DATA EXTRACT

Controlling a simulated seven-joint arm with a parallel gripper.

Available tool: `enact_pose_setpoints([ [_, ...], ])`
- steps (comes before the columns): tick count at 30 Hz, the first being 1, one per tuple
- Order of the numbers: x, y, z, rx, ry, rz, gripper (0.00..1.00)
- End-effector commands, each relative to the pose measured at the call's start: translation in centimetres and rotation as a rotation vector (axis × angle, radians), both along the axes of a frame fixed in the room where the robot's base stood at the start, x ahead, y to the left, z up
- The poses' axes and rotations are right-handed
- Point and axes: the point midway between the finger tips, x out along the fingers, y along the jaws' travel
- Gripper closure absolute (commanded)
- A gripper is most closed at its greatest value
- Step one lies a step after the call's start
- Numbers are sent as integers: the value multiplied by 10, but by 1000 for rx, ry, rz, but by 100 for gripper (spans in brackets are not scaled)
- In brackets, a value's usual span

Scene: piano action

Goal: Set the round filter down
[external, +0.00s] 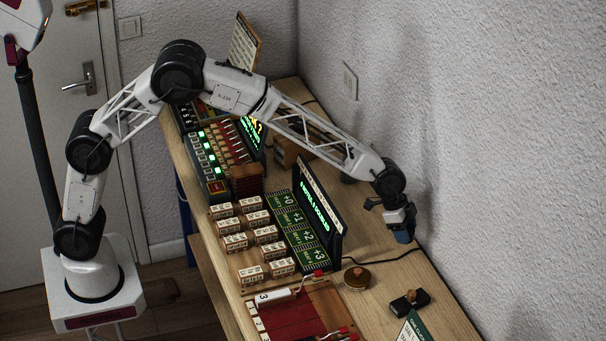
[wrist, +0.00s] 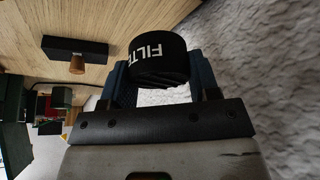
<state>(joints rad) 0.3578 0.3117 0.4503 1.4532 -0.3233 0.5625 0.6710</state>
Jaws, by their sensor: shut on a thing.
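The round filter (wrist: 160,62) is a black cylinder with white lettering that starts "FILT", seen in the wrist view. My gripper (wrist: 161,76) is shut on it, with one blue finger on each side. In the external view my gripper (external: 403,234) points down at the far right side of the desk, close to the wall. The filter cannot be made out there, hidden by the fingers. I cannot tell whether it touches the desk.
A black block with a brown knob (external: 409,303) lies nearer the front; it also shows in the wrist view (wrist: 76,56). A round brass-coloured piece (external: 357,277) and a green display panel (external: 318,215) stand to the left. A cable (external: 385,257) runs below the gripper. The textured wall is close.

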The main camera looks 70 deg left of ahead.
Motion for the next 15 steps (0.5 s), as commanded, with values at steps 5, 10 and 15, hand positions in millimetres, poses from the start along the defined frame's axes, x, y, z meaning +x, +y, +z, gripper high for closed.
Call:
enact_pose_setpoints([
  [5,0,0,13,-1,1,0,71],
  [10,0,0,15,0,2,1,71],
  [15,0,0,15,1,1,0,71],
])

THE PROBLEM
Say the number of lines in the listing that hold "ahead", with no added words.

ANSWER FOR THIS EXERCISE
2